**Written request**
Search the material below for the word "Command". Copy every line that has it.

**Exercise material**
►

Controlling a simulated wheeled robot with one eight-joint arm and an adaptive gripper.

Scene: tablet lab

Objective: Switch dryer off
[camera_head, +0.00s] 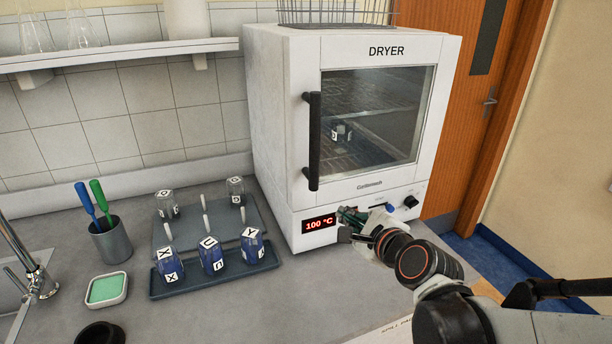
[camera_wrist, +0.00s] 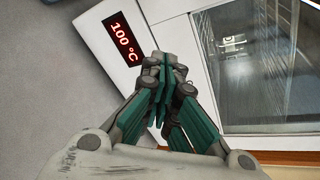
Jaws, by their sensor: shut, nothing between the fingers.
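The white dryer (camera_head: 275,120) stands on the counter with its glass door shut. Its red display (camera_head: 319,223) reads 100 °C; the display (camera_wrist: 122,38) also shows in the wrist view. On the panel's right side are a blue button or light (camera_head: 390,207) and a black knob (camera_head: 410,202). A container with a letter (camera_head: 341,132) is visible inside through the glass. My gripper (camera_head: 345,222) is shut and empty, in front of the lower panel just right of the display. In the wrist view the closed green fingers (camera_wrist: 163,75) overlap the panel; contact cannot be told.
Left of the dryer, a front tray (camera_head: 160,287) holds blue lettered containers and a rear tray (camera_head: 190,233) holds clear ones. A cup with tools (camera_head: 112,241) and a green sponge dish (camera_head: 106,289) stand further left. A wire basket (camera_head: 335,12) sits atop the dryer.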

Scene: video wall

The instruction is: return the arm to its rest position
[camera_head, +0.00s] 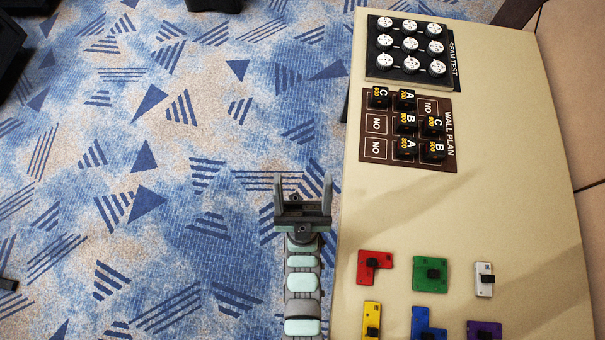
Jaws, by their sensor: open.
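My gripper (303,186) is open and empty. Its two grey fingers stand apart and point toward the top of the picture. It hangs over the patterned carpet, just left of the table's left edge, and touches nothing that I can see. My arm runs down from it to the bottom of the picture.
On the cream table (500,170) stand a seam test board (372,62) with several white round pieces and a wall plan board (375,155) with black lettered blocks. Red (367,262), green (420,275), white (485,288) and other coloured pieces lie lower down.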

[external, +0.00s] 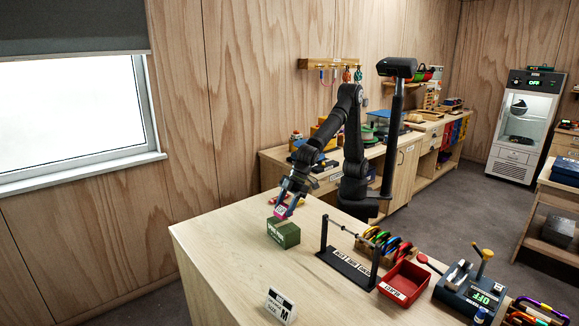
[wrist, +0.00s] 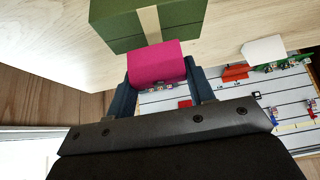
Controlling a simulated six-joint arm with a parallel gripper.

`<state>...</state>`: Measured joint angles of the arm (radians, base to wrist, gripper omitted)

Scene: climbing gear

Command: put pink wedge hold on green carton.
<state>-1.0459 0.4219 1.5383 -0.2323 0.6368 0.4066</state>
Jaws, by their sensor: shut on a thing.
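The pink wedge hold (wrist: 156,62) is clamped between the two fingers of my gripper (wrist: 160,84) in the wrist view. In the external view the hold (external: 281,211) shows small at my gripper (external: 284,206), right by the top of the green carton (external: 283,236). The carton (wrist: 120,22) also shows in the wrist view, just past the hold, with a tan strip across it. I cannot tell whether the hold touches the carton. The hold's underside is hidden.
A black rack with a bar (external: 347,268) stands right of the carton. A red tray (external: 404,283), a box of colourful gear (external: 384,245) and a scale-like device (external: 470,294) are further right. A white size card (external: 280,305) stands near the front edge. Bare table lies left of the carton.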

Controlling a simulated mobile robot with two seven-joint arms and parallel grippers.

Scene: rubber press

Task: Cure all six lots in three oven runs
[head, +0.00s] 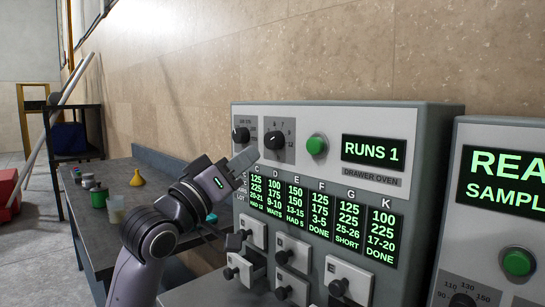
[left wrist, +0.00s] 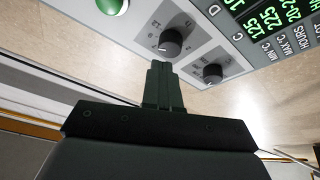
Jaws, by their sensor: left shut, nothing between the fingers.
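The drawer oven (head: 415,120) stands on the right of the bench. Its screen (head: 373,150) reads RUNS 1. The lot panel (head: 322,215) shows columns C, D, E, F, G and K: F and K read DONE, G SHORT, D WAITS, C and E HAD with small numbers. Two black dials (head: 274,140) and a green button (head: 317,145) sit above it. Small knobbed drawers (head: 292,252) are below; the lower left one (head: 246,268) appears to stick out. My left gripper (head: 246,160) is shut and empty in front of the dials, which also show beyond its fingers (left wrist: 160,68) in the left wrist view.
A second grey machine (head: 500,210) with a green button and a partly cut-off screen stands at the right. The dark bench (head: 110,240) at the left holds a yellow funnel (head: 137,178) and several small containers. A black rack (head: 80,165) stands behind.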

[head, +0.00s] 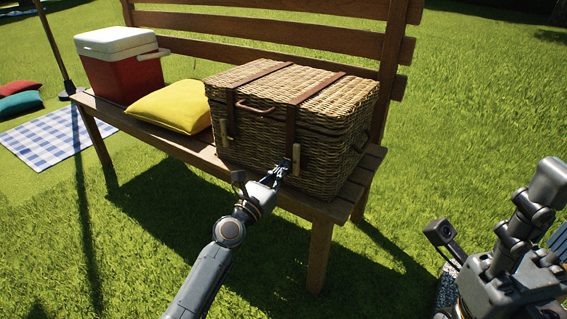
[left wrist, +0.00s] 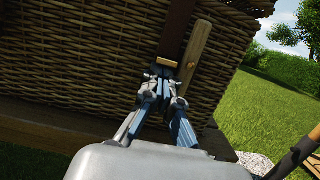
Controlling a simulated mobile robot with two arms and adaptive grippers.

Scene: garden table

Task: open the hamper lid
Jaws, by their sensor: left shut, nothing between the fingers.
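The wicker hamper (head: 265,140) stands on the wooden bench, with its lid (head: 270,85) down. Two brown leather straps run over the lid and down the front, and a small handle (head: 256,107) sits at the lid's front edge. A wooden toggle (head: 296,158) shows beside the right strap; in the left wrist view the toggle (left wrist: 197,50) stands tilted next to the strap (left wrist: 176,30). My left gripper (head: 284,166) is shut and empty, at the hamper's front by the lower end of the right strap. It also shows in the left wrist view (left wrist: 166,72). Whether it touches the strap is unclear.
The bench (head: 185,151) carries a yellow cushion (head: 172,106) and a red cooler (head: 120,75) left of the hamper. Its slatted backrest stands behind. A checked blanket (head: 55,138) lies on the grass at left. My right arm is at the lower right, over grass.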

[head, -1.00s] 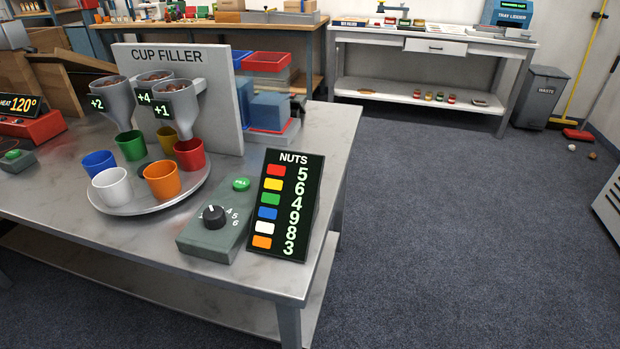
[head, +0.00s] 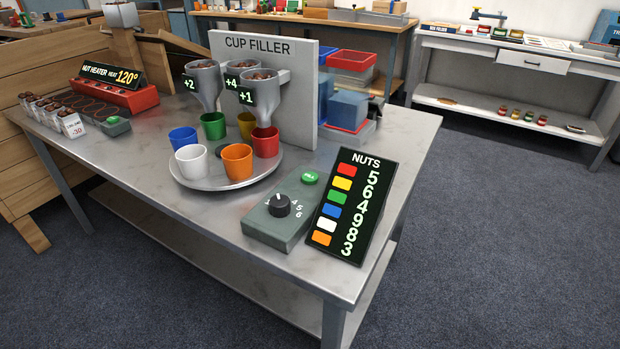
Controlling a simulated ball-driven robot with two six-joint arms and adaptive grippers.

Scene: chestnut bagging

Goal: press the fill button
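The green fill button (head: 310,178) sits at the back of a grey-green control box (head: 277,229) near the front right of the metal table. A black dial (head: 279,206) with small numbers beside it is on the same box. The cup filler (head: 262,80) stands behind, with several nut-filled funnels marked +2, +4 and +1. Below them a round turntable (head: 224,183) carries several coloured cups, among them a white cup (head: 192,161), an orange cup (head: 237,162) and a red cup (head: 265,142). Neither gripper is in view.
A black NUTS board (head: 353,207) listing colours and numbers stands right beside the control box. A red nut heater (head: 115,95) reading 120° and another green button (head: 113,120) are at the left. The metal table's (head: 150,165) front left is bare.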

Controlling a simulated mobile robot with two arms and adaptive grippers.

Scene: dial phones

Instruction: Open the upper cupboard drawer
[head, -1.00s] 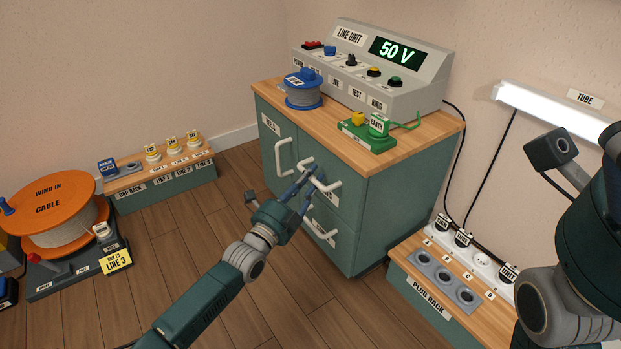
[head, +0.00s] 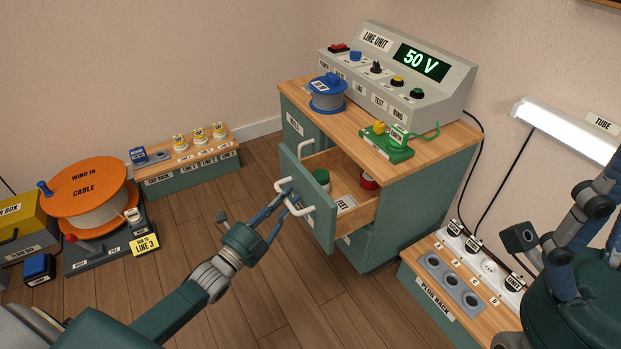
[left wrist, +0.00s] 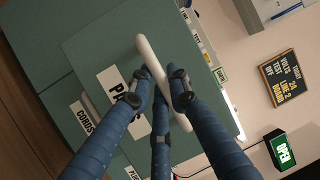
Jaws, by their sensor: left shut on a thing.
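The upper cupboard drawer (head: 308,208) is pulled out of the green cupboard (head: 405,215). Inside it show a green-topped item, a red item and a white labelled item. My left gripper (head: 287,200) is shut on the drawer's white handle (head: 301,208). In the left wrist view my left fingers (left wrist: 163,85) close around the white handle bar (left wrist: 150,62), in front of the drawer front (left wrist: 95,50) with its partly hidden label. My right arm is at the right edge of the head view, with one gripper part (head: 520,238) showing; its jaws cannot be made out.
The line unit (head: 400,75), a blue reel (head: 327,93) and a green earth block (head: 387,143) stand on the cupboard top. The plug rack (head: 425,285) is close at right. A cable winder (head: 88,195) and cap rack (head: 190,165) stand at left. Floor in front is clear.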

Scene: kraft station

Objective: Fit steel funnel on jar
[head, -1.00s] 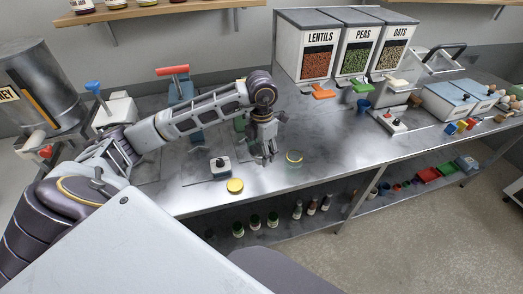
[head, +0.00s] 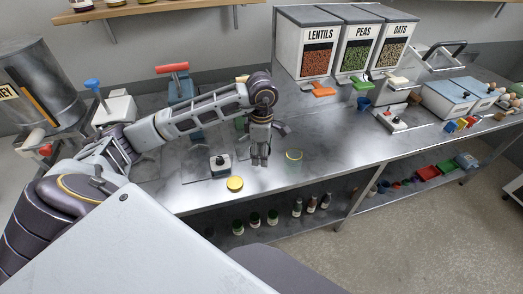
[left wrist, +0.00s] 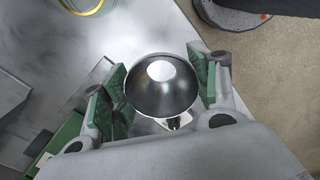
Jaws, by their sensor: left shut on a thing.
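The steel funnel (left wrist: 155,97) sits between the green finger pads of my left gripper (left wrist: 160,85) in the left wrist view, its wide mouth facing the camera. My left gripper (head: 260,163) is shut on it and points down above the steel bench in the head view. I cannot make out the funnel clearly there. The glass jar (head: 293,156) stands on the bench just right of the gripper, apart from it. A round rim, seemingly the jar's (left wrist: 84,4), shows at the top left of the left wrist view. My right gripper is not in view.
A yellow lid (head: 235,184) lies near the bench's front edge, with a small device with a dark knob (head: 220,164) behind it. Lentil, pea and oat bins (head: 318,50) stand at the back. The bench right of the jar is mostly clear.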

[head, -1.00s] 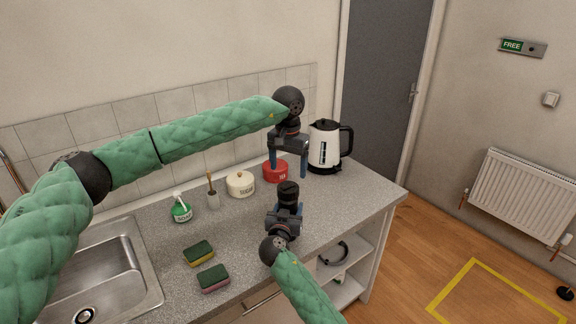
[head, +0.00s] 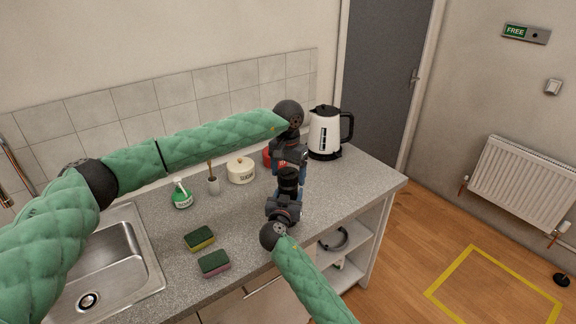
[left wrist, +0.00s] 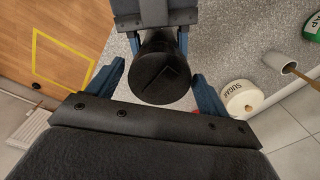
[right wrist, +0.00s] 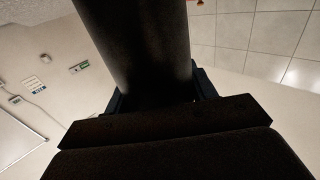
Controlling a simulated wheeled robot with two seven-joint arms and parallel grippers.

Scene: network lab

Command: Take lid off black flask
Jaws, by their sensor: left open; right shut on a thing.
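The black flask (right wrist: 140,45) fills much of the right wrist view, upright between the fingers of my right gripper (head: 283,207), which is shut on its body. The flask's round black lid (left wrist: 160,75) shows from above in the left wrist view, and the lid (head: 289,175) also shows in the head view. My left gripper (left wrist: 160,88) is open, pointing down over the lid, with one finger on each side and visible gaps. I cannot tell whether the fingertips reach the lid's full depth.
The white kettle (head: 325,133) stands behind to the right. The red tin (head: 267,157) is partly hidden behind my left gripper. The sugar pot (head: 241,170), a brush holder (head: 213,186), a green soap bottle (head: 181,196) and two sponges (head: 199,238) are on the counter left, beside the sink (head: 125,265).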

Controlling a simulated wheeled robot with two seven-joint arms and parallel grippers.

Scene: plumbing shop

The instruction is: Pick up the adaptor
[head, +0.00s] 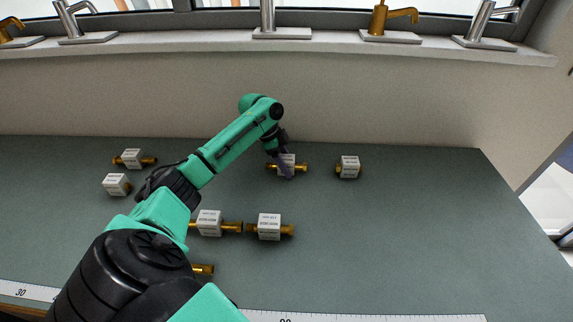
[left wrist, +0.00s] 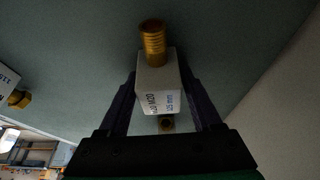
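Several adaptors lie on the grey-green bench, each a white labelled box with brass threaded ends. My left gripper (head: 283,163) reaches down at the back middle of the bench. Its two dark fingers lie along both sides of one adaptor (head: 287,159). In the left wrist view, this adaptor (left wrist: 158,82) is between the fingers (left wrist: 159,72), and the fingertips appear to touch its white sides. A brass end sticks out beyond the tips, and another shows on the near side. It appears to be at bench level. My right gripper is not in view.
Other adaptors lie at the right (head: 348,167), front middle (head: 269,227), centre (head: 210,223) and back left (head: 132,159). My left arm partly hides some. Taps stand on the sill (head: 330,42) behind. The bench's right side (head: 430,230) is clear.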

◄

**Task result**
Command: put pink wedge hold on green carton.
Command: Take lid off black flask

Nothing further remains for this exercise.